The boss explains that cutbacks have diminished his resources. Some staff are on holiday, others have retired. As we chat, a tip-off is recorded about a supplier who did €700-worth of work but gave no receipt. At this rate of tax recovery, Greece’s voyage to viability will make the Odyssey seem like a stroll across Syntagma Square.
I’m told by Mr Themelis that Greeks are “addicted” to tax evasion. The system is riddled with wheezes and loopholes. Yet this is only part of the story of how dreams of “new horizons” when Greece entered the euro 10 years ago turned into a national nightmare. Tax dodging is merely one strand of aberrance that is woven into the fabric of contemporary Greece. And everybody here knows it.
Business leaders, a church representative, a retired finance minister, a distinguished academic, an economist, a wealthy writer, a shipping tycoon, protesters on the streets and impoverished folk queueing for free meals all give the same answer to my question, “what has gone wrong?” It’s the corruption, stupid!
Jason Manolopoulos, author of Greece’s 'Odious’ Debt, says the state has become a hydra with seven heads: cronyism, statism, nepotism, clientelism, corruption, closed shops and waste. Kleptocrats have been running the show and their predilection for thieving and bribery has poisoned the nation.
When I mention that we in Britain have similar issues with dissolute politicians – MPs who fiddle expenses – Greeks, rich and poor, laugh in my face. To them, a few thousand pounds here and there for duck houses and dodgy mortgages are barely worth an inquiry. The problem in Greece is of a completely different magnitude.
Pillaging at the top by politicians, doctors, lawyers and even tax investigators gives those further down the ladder a justification for what some call “tax resistance” and others “tax protection”. The result, according to the World Bank, is that the black market now makes up nearly a third of Greece’s economy, compared with 27 per cent in Italy, the EU’s flagship of undeclared earnings.
A sideshow to the epidemic of dishonesty is an explosion of what a local English-language newspaper calls “rubber checks” (nothing to do with tyre testing). In the seven months to July, there was a 43 per cent increase in the value of bounced cheques to €1.38 billion. A survey of Greek small businesses shows that nearly half the companies that accept cheques are in possession of duds.
Listening to the accounts of fraud, seeing how the books were cooked, observing at first hand the chronic inefficiencies of an economy underpinned by fairy tales, one begins to wonder what EU chiefs were thinking of when they welcomed Greece into the single currency. What was their motive for allowing a barely developed weakling to play expensive games with the big boys in Berlin?
Did they really believe that by letting Greece join the eurozone, it would start behaving responsibly? How could anyone in Brussels with even a bluffer’s knowledge of budgets have been fooled by Greece’s numbers racket?
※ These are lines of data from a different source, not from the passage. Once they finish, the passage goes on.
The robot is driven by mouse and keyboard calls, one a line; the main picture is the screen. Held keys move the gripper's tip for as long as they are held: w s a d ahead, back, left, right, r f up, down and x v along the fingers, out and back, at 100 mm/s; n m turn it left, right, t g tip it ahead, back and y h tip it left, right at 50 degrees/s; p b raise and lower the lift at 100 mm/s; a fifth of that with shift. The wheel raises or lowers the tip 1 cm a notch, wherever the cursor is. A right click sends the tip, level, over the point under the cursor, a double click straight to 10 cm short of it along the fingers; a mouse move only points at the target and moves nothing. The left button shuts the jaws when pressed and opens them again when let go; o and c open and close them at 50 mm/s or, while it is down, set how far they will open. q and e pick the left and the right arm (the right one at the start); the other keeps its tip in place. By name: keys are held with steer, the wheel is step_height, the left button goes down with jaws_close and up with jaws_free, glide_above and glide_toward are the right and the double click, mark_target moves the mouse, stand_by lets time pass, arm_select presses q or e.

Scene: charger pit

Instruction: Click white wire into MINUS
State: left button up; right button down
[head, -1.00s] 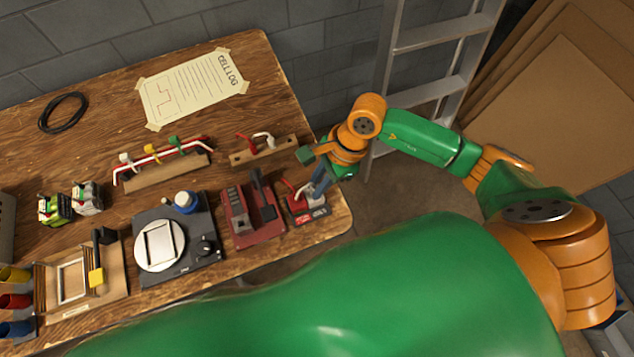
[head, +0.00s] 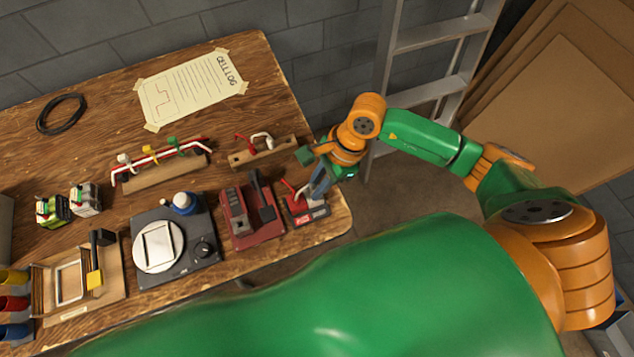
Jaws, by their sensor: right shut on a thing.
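A small connector block (head: 304,213) sits at the right end of the bench, with a red part on its left and a grey part on its right. A red wire (head: 290,188) rises from its left side. My right gripper (head: 318,187) points down over the block's right part, shut on what seems to be the white wire (head: 303,190). Only a pale bit of that wire shows beside the fingers. The fingers hide the wire's end and the slot, so I cannot tell whether it is seated. My left gripper is out of view.
A dark red press tool (head: 251,213) stands close left of the block. A wooden rack (head: 264,154) with red and white wire pieces lies behind. A black device with a round plate (head: 160,246) is further left. The bench's right edge is close.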

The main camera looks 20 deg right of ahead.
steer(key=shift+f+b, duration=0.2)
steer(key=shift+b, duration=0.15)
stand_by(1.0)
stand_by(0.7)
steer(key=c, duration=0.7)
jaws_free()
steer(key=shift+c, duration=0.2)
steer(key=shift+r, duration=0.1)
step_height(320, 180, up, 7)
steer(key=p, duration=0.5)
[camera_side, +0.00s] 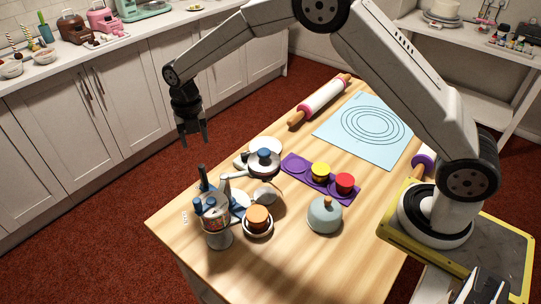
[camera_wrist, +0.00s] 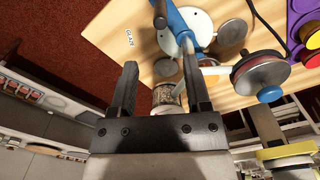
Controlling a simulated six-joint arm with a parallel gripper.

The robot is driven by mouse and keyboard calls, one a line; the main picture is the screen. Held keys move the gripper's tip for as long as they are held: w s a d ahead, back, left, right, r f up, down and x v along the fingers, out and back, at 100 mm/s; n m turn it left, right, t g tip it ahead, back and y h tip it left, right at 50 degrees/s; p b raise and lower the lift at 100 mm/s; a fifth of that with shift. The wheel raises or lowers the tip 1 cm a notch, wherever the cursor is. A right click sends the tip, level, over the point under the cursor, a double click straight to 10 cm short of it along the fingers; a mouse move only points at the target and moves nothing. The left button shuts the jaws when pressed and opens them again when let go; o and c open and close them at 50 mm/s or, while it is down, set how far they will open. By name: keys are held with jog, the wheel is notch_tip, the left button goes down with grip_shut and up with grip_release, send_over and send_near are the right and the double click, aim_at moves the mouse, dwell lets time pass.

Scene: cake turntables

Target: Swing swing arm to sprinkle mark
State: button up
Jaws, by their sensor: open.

Inviting a country with Greek productivity (soft) to function with a German currency (hard) is not common sense. So why do it? Was faith in “political will” so blind that even the EU’s elite expected financial gravity to be defied indefinitely?
The scale of delusion was such that its cost now threatens to sink the entire euro project. Greece is sucking up emergency funds faster than the European Central Bank can produce them. A brace of €100 billion-plus “rescue packages” has failed to deliver salvation. Yanis Varoufakis, professor of political economy at Athens University, explains: “Greece was not bailed out, it was given an expensive credit card with which to pay off the mortgage, having lost its job.”
The money has gone, but the myths remain. In order to make financial aid for Athens appear more palatable than just tipping taxpayers’ funds into a bottomless pit, the IMF and EU conjured up projections for Greece’s economy. It was supposed to shrink by 3.8 per cent this year, but show a modest growth of 0.8 per cent in 2012.
These “forecasts” formed the basis for prime minister George Papandreou’s revised fiscal policy, the austerity measures that include a 20 per cent cut in public-sector jobs, wage reductions of up to 30 per cent, and a rise in VAT to 23 per cent.
It’s difficult to tell if the IMF-EU calculations were naively optimistic or coldly cynical, but they are already way off target. Greece’s minister of finance Evangelos Venizelos admits that the economy will probably shrink by up to 5 per cent this year, and Citigroup expects an additional contraction of 2.7 per cent in 2012. If that proves correct, Greece will have endured four consecutive years in recession.
Greece’s roof has fallen in. It faces what economic historian Niall Ferguson calls the “metrics of doom”. The country needs growth of about 4 per cent a year just to prevent its debt pile, €350 billion, becoming bigger. Hopes that privatisations can raise €50 billion to close the gap are risible; the programme is behind schedule and bogged down in red tape.
Left to its own devices, Greece will be forced to borrow ever greater amounts of money to service existing debts, which it could not afford in the first place. On current form, by 2040 Athens will be burning 20 per cent of GDP on interest payments. This is not going to happen; the stitching will split long before then.
In the absence of a new eurozone bond, debt issued jointly by all member countries, to which Germany is implacably opposed, the conclusion is unavoidable: Greece is heading for a pyrotechnic default and an ignominious exit from a currency union that it should never have joined. I suspect that Petros Themelis knew that all along.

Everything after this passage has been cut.